Une fois n’est pas coutume on s’intéressera à la musique « from the motion picture » plutôt qu’à la bande originale strictement instrumentale. S’agissant d’un film avec Tom Cruise et de la suite du légendaire Top Gun de Tony Scott, il nous fallait bien ça pour (res)sentir intimement la taille du suppositoire.
L’expérience est de taille et permet à l’amateur de musique de films d’encaisser l’équivalent de 10 ou 15G de pression, rien qu’en passant de la plage 1 à la plage 2. Accrochez les ceintures. Ca démarre avec un thème magistral et tout en finesse d’Harold Faltermeyer, compositeur munichois impeccable et qui partage ici les crédits (un peu bizarrement) avec Hans Zimmer, et ça enchaîne avec le non moins admirable Danger Zone de Kenny Loggins, revenu nous hanter depuis l’original de 1987 avec son mélange de solos de guitares dégoulinants et de power rock pour motards et aviateurs BDSM. Bienvenue dans l’univers de Top Gun Maverick. Un univers où le ridicule ne vous tue pas mais vous rend plus fort, où la Russie est l’ennemi (ah bon ? ) et où tous vos problèmes peuvent se résoudre avec un looping, une bonne bière et un regard noir qui foudroie l’adversaire.

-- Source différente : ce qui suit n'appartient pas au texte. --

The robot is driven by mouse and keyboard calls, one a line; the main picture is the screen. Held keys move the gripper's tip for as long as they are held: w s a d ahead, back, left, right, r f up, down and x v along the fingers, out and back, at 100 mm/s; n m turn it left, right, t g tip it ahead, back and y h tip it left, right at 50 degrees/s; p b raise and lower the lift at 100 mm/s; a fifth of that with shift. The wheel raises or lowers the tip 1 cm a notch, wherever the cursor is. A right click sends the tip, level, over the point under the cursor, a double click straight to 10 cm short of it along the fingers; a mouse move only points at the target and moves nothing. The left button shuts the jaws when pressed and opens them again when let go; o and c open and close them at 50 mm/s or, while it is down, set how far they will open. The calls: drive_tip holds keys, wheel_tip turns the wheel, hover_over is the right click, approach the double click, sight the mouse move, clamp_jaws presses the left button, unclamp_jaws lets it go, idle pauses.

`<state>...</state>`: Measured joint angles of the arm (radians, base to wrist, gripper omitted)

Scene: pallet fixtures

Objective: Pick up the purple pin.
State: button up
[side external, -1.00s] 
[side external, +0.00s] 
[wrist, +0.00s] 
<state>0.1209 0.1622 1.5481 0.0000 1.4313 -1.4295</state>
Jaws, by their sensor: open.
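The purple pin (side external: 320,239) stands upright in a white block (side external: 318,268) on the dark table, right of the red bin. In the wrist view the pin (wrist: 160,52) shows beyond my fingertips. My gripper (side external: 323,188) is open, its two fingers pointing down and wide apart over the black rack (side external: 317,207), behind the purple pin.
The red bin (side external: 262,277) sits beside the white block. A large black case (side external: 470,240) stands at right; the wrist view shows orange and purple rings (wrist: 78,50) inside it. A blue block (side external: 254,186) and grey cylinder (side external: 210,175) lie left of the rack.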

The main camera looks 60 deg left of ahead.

Écouter cette BO est à la fois une épreuve digne de Pete Maverick Mitchell et un très agréable exercice de style. Difficile en effet de concilier les compositions raffinées et millimétrées d’un Harold Faltermeyer, compositeur de la BO originale et les effets de manche amorcés par les chansons pop qui rythment et ponctuent un récit épique et grandiloquent. Les deux appartiennent à des univers différents, même si Flatermeyer s’y connaît en matière de grand écart. On lui doit les BO du Flic de Beverly Hills, de Running Man et aussi de Tango & Cash, mais il a surtout fait le directeur musical pour des sucreries de Donna Summer, Blondie ou les Pet Shop Boys. La musique de Faltermeyer, que vient solenniser un Hans Zimmer dont on mesure assez mal l’apport mais dont on peut reconnaître ici ou là l’emphase orchestrale, est une musique allègre, ouverte et qui, paradoxalement, contient en elle une fenêtre pop qui ne demande qu’à être entrouverte.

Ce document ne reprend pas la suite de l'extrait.